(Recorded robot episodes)
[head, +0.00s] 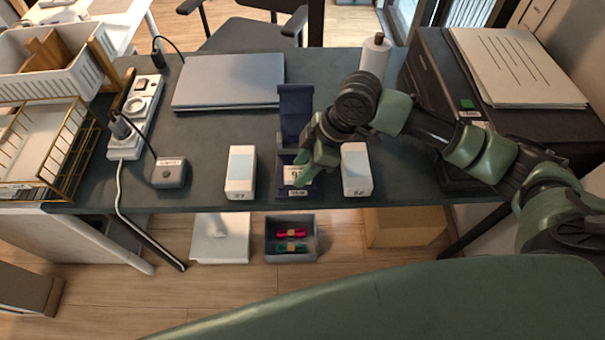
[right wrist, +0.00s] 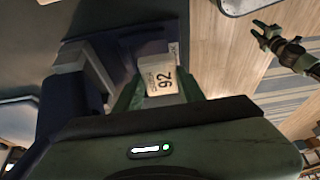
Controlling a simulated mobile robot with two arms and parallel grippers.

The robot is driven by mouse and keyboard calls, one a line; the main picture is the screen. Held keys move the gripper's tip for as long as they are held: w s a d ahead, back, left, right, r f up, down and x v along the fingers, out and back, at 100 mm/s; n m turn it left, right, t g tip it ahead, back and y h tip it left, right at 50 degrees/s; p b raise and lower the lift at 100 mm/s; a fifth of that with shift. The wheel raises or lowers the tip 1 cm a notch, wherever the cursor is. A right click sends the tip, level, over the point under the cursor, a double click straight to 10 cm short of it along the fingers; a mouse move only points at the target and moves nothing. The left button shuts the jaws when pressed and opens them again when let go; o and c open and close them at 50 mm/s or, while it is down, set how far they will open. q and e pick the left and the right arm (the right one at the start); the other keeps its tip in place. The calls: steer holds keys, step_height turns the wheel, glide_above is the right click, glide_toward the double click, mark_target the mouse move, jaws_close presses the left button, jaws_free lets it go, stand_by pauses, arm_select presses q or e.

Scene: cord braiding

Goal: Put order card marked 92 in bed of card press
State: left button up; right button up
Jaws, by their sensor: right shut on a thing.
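The card press (head: 296,105) is dark blue, with its lid standing up and its bed towards the front edge of the table. My right gripper (head: 304,170) is over the bed, shut on the white order card marked 92 (head: 293,174). The card, with its number readable, also shows between the fingers in the right wrist view (right wrist: 160,80). The card is at the bed; whether it touches the bed floor is hard to tell. My left gripper (right wrist: 263,33) shows only in the right wrist view, away over the floor, fingers apart and empty.
White boxes stand left (head: 241,172) and right (head: 356,169) of the press, close to my right gripper. A laptop (head: 228,80) lies behind. A small grey box (head: 169,173) and power strip (head: 136,115) are left. A black printer (head: 432,90) stands right.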

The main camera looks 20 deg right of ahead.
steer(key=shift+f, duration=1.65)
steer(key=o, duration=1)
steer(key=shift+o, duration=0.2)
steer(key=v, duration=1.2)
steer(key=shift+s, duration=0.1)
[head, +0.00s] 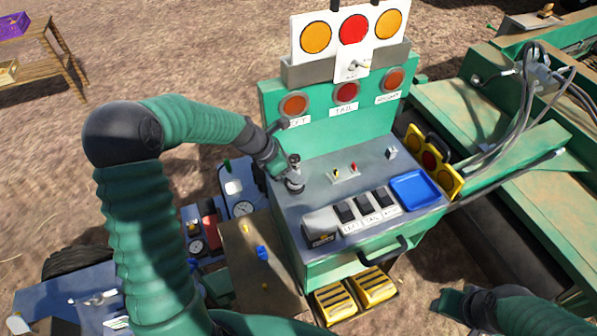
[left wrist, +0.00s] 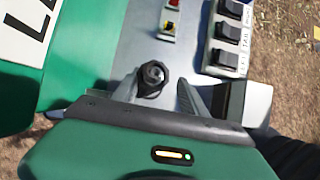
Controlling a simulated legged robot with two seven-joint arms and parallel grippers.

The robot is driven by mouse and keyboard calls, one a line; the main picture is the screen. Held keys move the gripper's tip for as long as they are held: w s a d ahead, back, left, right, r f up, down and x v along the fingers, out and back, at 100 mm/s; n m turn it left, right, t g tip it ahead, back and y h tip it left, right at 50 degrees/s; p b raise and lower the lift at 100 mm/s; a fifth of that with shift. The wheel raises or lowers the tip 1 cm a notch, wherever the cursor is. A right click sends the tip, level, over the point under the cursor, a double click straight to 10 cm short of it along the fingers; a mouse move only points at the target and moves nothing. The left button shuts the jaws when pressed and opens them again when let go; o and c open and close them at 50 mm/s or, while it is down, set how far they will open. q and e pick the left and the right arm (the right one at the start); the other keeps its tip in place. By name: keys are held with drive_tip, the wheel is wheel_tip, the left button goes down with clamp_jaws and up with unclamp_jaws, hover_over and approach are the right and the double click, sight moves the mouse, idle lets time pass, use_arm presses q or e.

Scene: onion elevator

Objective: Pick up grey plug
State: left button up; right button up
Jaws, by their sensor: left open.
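The grey plug (head: 295,184) stands upright on the left part of the grey console top. In the left wrist view the plug (left wrist: 152,77) shows from above as a dark grey round piece with a hole-like centre. My left gripper (head: 285,172) is at the plug, its fingers partly hidden in the head view. In the left wrist view my left gripper (left wrist: 157,90) is open, with the plug between the fingertips, nearer the left finger. I cannot tell whether that finger touches it. My right arm shows at the lower right of the head view; its jaws cannot be made out.
The green console (head: 340,262) has a red and yellow switch plate (head: 345,173), several black rocker switches (head: 363,205), a blue tray (head: 414,190) and a raised lamp panel (head: 345,103). A small grey toggle (head: 391,152) stands at the back right. Yellow pedals (head: 355,292) lie below.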

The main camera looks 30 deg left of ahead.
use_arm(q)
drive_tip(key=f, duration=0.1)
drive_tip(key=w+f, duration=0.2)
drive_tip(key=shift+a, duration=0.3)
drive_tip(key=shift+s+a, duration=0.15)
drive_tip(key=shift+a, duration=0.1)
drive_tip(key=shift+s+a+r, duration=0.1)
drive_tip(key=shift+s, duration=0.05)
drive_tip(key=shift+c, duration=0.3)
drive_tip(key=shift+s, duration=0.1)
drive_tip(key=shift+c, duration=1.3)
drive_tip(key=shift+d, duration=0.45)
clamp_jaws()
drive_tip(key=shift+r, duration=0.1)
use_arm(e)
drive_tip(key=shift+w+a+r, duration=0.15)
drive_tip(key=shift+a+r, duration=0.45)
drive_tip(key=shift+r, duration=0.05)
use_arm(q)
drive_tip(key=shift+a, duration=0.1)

Exercise: Go through the entries and return each line where the word "parallel" appears.

Exercise response:
Controlling a simulated mobile robot with two arms and parallel grippers.
Controlling a simulated legged robot with two seven-joint arms and parallel grippers.

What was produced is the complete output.